Museum Studies Intern at the University Art Gallery - Fall 2017

I first read the title on an overcrowded spreadsheet, interesting, but no more so than Soup Tureens from the Campbell Museum, or America Underfoot: A History of Floor Coverings from Colonial Times to the Present. To me, it was just ‘EXH197502’, (no poster), one of 156 exhibits from 1969 till 2010. It only really caught my interest when I saw the program from an old file case in the Frick Fine Arts Reading Room. It was blue, crumpled, and featured a skeletal figure, cupid with a bow and arrow, and a sleeping woman. The program read, Death, Love and the Maiden with a conspicuous lack of an oxford comma. Grammar aside, it appealed to me.

Most of my work this year, as an intern for the University of Pittsburgh Art Gallery, has been useful if occasionally unglamorous. After I spent a month transferring the online exhibit Configuring Disciplines: Fragments of an Encyclopedia from the Constellations website to the University of Pittsburgh Art Gallery website, I spent most of my time digitizing old posters and programs. It was a lot of unrolling posters, rerolling them into tubes, and balancing them on the shuttle on the way to the University of Pittsburgh Archives Service Center. Once there, I would unroll the posters, scan them one by one, and transfer the files onto a flash drive. Then I would reroll them into the tubes, balance them on the shuttle back to Hillman Library, where I would then crop and edit the files using Adobe Photoshop. After that I would crosscheck my spreadsheets, give them the proper file names, and upload them to the University of Pittsburgh Art Gallery website.

The work could become robotic, systematic, which was relaxing in some ways. It was an easy pattern I could fall into. The actual weight of what I was doing came in waves; I was holding something that might have been unseen for 40 years. These posters and programs are not just objects to be mindlessly catalogued. They are paper and cardboard objects yes, but they are also  primary sources, works of art unto themselves, and they are sometimes the last remaining artefacts of an exhibition.

That wave of recognition came to me as I held the program for Death, Love and the Maiden in my hands. Outside of the usual research I did for my internship, I decided to investigate this particular show further. In my search, I came across a Pittsburgh Post Gazette article about the exhibition from May 21, 1975, entitled “Pitt Art Exhibit Views Women.”  The article describes the exhibition as “a modest multimedia exhibit” that is “not only inherently interesting, but does what scholarship should do: present information that deepens awareness of life and art.” The article identifies the Sick Child, a 1925 painting by Edvard Munch, as the centerpiece of the exhibit. It was the only painting exhibited and was lent to the University along with two prints of the same subject by the Munch Museum of Oslo.

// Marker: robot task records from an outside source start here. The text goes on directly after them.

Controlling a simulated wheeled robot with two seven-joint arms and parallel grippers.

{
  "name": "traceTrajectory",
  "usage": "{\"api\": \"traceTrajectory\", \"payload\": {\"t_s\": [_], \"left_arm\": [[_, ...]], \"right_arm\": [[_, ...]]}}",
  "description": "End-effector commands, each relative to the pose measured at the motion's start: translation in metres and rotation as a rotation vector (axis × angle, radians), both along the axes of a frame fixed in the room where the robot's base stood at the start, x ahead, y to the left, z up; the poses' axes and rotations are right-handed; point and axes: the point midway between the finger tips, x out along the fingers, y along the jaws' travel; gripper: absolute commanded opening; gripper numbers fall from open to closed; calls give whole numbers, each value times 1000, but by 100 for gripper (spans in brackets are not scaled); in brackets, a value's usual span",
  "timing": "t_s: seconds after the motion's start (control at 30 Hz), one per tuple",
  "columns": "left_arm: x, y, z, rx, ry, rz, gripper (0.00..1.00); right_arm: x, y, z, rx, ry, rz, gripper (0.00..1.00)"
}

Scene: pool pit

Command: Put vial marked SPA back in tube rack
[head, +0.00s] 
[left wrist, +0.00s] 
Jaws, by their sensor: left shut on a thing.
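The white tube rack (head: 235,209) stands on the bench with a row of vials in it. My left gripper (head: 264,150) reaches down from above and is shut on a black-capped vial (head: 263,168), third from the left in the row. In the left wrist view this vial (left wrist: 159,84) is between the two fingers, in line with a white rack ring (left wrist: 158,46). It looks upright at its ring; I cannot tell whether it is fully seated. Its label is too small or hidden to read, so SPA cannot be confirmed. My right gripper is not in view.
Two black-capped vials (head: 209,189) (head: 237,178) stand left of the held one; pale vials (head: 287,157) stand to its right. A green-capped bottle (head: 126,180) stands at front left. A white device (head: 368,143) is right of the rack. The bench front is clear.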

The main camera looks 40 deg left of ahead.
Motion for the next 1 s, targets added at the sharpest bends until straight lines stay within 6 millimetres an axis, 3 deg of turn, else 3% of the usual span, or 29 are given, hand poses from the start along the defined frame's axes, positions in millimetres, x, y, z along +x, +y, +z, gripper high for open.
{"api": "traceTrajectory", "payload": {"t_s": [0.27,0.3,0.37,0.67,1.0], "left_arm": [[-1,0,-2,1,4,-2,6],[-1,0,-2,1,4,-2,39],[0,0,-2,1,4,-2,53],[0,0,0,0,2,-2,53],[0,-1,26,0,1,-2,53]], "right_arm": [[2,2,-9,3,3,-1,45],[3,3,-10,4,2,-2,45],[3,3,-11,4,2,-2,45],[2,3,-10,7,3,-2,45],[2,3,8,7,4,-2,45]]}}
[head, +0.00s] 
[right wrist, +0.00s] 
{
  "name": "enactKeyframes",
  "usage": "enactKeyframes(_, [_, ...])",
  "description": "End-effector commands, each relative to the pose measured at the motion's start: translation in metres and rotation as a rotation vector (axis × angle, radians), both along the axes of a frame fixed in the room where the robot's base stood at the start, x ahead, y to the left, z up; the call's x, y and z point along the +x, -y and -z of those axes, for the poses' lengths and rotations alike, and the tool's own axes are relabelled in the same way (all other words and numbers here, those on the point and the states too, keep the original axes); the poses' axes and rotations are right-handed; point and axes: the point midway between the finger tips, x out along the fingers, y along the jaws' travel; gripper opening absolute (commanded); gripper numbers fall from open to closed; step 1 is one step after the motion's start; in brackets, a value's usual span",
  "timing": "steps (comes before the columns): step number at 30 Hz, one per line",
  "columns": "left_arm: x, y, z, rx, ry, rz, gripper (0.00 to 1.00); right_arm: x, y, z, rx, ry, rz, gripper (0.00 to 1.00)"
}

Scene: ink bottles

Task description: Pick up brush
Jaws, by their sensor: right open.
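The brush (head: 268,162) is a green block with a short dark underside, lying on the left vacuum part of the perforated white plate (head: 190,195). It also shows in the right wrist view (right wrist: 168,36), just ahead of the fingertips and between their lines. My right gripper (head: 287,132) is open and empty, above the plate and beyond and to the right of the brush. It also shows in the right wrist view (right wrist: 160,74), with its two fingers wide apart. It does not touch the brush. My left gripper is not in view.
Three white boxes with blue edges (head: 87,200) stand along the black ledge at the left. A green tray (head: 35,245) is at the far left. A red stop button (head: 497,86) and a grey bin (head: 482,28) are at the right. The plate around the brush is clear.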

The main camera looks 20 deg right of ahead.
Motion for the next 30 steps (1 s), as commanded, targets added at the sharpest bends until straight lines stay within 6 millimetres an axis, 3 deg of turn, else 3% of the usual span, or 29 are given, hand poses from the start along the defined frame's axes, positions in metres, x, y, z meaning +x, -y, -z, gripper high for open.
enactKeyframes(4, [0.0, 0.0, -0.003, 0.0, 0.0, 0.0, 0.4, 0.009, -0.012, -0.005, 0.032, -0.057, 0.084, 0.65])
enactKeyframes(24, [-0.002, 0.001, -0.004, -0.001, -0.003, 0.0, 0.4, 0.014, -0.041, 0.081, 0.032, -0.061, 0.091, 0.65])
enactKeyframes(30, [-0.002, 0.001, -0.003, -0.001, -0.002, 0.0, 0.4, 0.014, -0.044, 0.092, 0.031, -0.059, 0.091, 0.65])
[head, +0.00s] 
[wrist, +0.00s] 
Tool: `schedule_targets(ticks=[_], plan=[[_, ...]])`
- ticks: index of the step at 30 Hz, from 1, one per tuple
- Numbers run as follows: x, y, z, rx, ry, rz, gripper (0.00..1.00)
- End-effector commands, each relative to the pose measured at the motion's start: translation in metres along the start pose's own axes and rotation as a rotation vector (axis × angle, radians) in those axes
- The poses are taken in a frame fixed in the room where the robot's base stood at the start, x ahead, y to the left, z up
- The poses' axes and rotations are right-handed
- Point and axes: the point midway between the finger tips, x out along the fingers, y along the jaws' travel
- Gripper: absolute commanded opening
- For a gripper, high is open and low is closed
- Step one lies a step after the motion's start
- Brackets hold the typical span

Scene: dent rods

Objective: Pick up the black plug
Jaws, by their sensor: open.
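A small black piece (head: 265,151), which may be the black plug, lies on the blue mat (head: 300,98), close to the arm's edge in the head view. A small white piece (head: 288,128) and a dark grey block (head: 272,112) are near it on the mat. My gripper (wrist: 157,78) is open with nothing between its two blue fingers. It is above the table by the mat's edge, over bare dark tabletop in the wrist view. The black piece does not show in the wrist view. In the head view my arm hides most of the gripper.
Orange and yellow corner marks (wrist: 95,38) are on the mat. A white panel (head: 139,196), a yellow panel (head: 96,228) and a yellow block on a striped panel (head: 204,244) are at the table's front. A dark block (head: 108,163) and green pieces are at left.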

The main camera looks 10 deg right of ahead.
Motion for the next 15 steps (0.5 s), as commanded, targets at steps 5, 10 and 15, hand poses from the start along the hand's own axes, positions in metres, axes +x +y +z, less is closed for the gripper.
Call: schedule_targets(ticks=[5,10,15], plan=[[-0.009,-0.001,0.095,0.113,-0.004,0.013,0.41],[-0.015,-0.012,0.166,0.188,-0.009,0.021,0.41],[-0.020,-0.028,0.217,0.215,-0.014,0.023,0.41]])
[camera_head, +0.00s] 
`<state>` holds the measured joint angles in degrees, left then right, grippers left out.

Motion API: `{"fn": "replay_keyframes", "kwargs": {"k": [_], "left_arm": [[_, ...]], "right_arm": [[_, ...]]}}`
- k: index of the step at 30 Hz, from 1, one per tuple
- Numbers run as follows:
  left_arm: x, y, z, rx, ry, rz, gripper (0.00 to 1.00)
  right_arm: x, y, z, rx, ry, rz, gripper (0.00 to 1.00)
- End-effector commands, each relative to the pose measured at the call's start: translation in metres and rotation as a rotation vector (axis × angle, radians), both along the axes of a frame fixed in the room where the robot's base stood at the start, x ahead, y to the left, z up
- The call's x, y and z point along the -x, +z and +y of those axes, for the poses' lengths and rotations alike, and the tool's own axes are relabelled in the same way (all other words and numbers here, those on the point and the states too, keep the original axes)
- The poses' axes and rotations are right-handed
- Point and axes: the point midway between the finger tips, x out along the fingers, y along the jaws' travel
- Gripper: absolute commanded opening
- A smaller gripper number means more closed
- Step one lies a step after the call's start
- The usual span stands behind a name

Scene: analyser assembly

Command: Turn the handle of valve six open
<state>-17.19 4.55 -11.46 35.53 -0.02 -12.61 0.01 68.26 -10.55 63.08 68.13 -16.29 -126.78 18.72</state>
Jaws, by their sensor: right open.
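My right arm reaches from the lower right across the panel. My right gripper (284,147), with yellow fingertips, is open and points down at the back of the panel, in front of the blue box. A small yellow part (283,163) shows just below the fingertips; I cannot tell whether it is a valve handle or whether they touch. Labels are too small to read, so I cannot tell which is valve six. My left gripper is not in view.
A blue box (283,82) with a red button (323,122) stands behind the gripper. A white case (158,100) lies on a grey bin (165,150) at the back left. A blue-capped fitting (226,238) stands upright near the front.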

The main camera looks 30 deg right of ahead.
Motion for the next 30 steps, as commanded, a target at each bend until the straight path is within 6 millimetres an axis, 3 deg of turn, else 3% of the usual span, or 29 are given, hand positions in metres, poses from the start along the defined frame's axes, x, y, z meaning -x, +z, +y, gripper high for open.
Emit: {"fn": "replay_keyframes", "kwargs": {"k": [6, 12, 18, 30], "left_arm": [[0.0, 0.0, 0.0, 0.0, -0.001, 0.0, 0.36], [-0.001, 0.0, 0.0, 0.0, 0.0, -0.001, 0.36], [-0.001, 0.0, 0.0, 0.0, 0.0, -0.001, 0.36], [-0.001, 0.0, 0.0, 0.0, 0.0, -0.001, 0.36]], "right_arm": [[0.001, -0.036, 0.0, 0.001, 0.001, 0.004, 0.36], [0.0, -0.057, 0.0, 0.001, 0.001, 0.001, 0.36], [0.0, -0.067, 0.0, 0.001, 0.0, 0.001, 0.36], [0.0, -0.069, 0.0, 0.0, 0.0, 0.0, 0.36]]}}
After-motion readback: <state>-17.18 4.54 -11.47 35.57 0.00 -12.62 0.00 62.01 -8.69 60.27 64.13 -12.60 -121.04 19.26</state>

A little more research let me to an image of the painting itself. The painting is haunting; its use of bright colors stands in direct juxtaposition to its dark subject matter; an older woman sobbing next to a child’s sickbed. Clearly the image haunted Munch himself, who painted six different versions of the painting over the course of 40 years. Critics speculate that the girl in the paintings is Munch’s sister Sophie, who died of tuberculosis at 15.

Confronted with this image, I am reminded of the closing words of the Pittsburgh Post Gazette’s article about Death, Love and the Maiden; “the exhibit will not be forgotten by those who study it carefully.” Forty-two years later, the statement still rings true. While working with historic objects, it is easy to become desensitized, to see them only as objects devoid of history. But every once in awhile, I come across something with a story, something that sticks to my bones, and I think of all the other people the object is still stuck with, the memories it helped create, and the effort that went into making it. Then I find myself in awe of the passage of time and the persistence of memory.